3. The three categories of PRA requirements proposed in the Standard deal reasonably with the wide range of risk-informed decisions. The differences among the categories should be delineated more clearly, especially the treatment of uncertainties.
4. The discussion of the categories of requirements needed for particular regulatory applications that is given in Section 1.5, "Application Categories," can be misleading and should be deleted.
5. More guidance and examples should be given on the circumstances under which supplementary analyses would be needed and how they would enhance the scope and level of detail in a PRA.

Discussion

The quality of PRA is at the heart of a successful risk-informed regulatory system. The term "quality" includes many things, such as issues of scope, detail, and technical adequacy of the analyses. PRAs are very ambitious. To model everything that is relevant in a particular situation, including hardware failures, human performance, as well as physical and chemical phenomena, is extremely difficult. Defining PRA quality a priori is a highly subjective and very difficult task, given the varied nature of potential risk-informed decisions. Thus, PRA quality should be evaluated in the context of the decision the PRA supports. If, for instance, a particular decision is insensitive to recovery actions, a PRA that does not include such actions would not suffer in quality for that particular decision.
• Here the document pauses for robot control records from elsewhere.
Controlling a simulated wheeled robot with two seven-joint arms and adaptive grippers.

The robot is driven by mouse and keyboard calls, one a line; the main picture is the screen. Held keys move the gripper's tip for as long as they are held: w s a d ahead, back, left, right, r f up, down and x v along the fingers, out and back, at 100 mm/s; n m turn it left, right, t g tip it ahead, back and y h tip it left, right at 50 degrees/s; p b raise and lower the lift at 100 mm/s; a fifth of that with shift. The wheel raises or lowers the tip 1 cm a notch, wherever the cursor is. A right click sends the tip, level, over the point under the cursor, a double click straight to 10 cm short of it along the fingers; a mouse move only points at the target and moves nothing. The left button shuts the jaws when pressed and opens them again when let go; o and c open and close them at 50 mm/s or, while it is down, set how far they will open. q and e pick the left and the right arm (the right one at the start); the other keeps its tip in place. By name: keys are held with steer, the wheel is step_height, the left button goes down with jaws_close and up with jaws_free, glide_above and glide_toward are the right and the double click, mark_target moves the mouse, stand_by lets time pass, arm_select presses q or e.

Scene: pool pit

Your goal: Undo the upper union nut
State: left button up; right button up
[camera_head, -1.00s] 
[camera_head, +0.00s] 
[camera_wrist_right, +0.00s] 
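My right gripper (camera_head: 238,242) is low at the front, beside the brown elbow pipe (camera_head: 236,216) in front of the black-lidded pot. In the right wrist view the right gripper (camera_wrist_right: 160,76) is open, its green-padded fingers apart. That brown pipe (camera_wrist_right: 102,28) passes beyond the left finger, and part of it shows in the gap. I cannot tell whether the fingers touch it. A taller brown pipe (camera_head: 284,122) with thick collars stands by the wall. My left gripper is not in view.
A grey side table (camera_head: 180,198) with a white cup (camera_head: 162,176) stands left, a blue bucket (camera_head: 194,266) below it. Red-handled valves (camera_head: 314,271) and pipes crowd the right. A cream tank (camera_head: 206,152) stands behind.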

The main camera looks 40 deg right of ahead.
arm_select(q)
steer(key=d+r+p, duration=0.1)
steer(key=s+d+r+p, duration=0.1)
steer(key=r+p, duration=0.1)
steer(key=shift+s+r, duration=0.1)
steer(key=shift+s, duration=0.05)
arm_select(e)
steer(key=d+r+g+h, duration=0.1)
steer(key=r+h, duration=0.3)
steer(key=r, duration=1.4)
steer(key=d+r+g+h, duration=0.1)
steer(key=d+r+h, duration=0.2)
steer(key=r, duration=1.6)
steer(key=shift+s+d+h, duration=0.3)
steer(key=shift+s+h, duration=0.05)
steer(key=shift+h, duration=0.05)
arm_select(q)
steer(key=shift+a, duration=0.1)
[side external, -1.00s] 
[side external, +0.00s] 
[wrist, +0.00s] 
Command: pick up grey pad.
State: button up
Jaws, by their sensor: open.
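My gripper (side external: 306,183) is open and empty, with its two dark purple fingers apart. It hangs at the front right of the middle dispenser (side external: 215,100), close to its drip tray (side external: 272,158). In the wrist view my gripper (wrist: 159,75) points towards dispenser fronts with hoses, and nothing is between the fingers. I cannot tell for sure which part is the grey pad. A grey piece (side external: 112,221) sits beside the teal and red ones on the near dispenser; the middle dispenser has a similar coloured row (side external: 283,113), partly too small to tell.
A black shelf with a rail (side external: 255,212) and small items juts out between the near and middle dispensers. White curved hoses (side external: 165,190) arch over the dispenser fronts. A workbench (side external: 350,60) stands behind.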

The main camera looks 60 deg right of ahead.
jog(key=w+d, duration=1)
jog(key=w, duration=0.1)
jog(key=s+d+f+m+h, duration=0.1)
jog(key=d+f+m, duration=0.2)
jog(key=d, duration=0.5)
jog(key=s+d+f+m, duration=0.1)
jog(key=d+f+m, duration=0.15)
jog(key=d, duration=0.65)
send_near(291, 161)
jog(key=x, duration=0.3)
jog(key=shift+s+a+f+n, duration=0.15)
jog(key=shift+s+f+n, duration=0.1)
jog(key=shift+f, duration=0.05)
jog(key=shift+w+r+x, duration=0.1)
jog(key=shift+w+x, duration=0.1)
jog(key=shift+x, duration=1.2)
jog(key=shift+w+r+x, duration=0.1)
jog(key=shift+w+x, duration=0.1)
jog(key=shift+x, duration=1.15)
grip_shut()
The Standard recognizes this difficulty and proposes three categories of requirements that determine the range of applications for which a PRA would be appropriate. The delineation of the differences among categories is not always clear and this situation is exacerbated by the fact that the Standard relies primarily on tables with limited accompanying text. More details on the differences among the categories and further elaboration on the requirements would be beneficial.

The NRC staff will ultimately have to decide whether the submitted risk information is sufficient and of adequate quality to support a particular risk-informed decision. The categories and the associated requirements will facilitate this process by helping all parties involved establish a common PRA language and by providing a framework within which potential weaknesses of the PRA could be identified early in the decisionmaking process.

The Standard should not be viewed in the same way as other, more traditional, "design-to" standards usually associated with ASME. PRAs of a wide range of quality could be said to meet the requirements of the Standard. Consequently, any argument that a PRA should be accepted by the staff simply because it meets the Standard is moot. The discussion of the categories of requirements needed for a particular regulatory application provided in Section 1.5 of the Standard should be deleted to avoid misunderstandings and misleading expectations. We were told by the ASME representatives that they would consider revising this Section to avoid these problems.

For a given application, the Standard allows the use of supplementary analyses to augment the PRA but does not provide guidance on the scope and level of detail of these analyses relative to that provided for the categories. Lack of such guidance may increase the NRC staff effort required to assess the appropriateness of the supplementary analyses in risk-informed decisionmaking.

We offered a number of detailed comments on the Standard that the ASME representatives agreed to consider. We look forward to reviewing the staff's work related to this matter.

Sincerely,
/RA/
Dana A. Powers
Chairman

References:

1.    Letter dated June 14, 2000, from G. M. Eisenberg, ASME International, to M. Markley, ACRS, transmitting Draft #12 of Proposed ASME Standard for Probabilistic Risk Assessment for Nuclear Power Plant Applications, dated May 30, 2000.
2. American Society of Mechanical Engineers, "White Paper and Guidance to Reviewers of the Draft ASME Standard for Probabilistic Risk Assessment for Nuclear Power Plant Applications," dated June 13, 2000.
3. Letter dated March 25, 1999, from Dana A. Powers, Chairman, Advisory Committee on Reactor Safeguards, to William D. Travers, Executive Director for Operations, NRC, Subject: Proposed ASME Standard for Probabilistic Risk Assessment for Nuclear Power Plant Applications (Phase 1).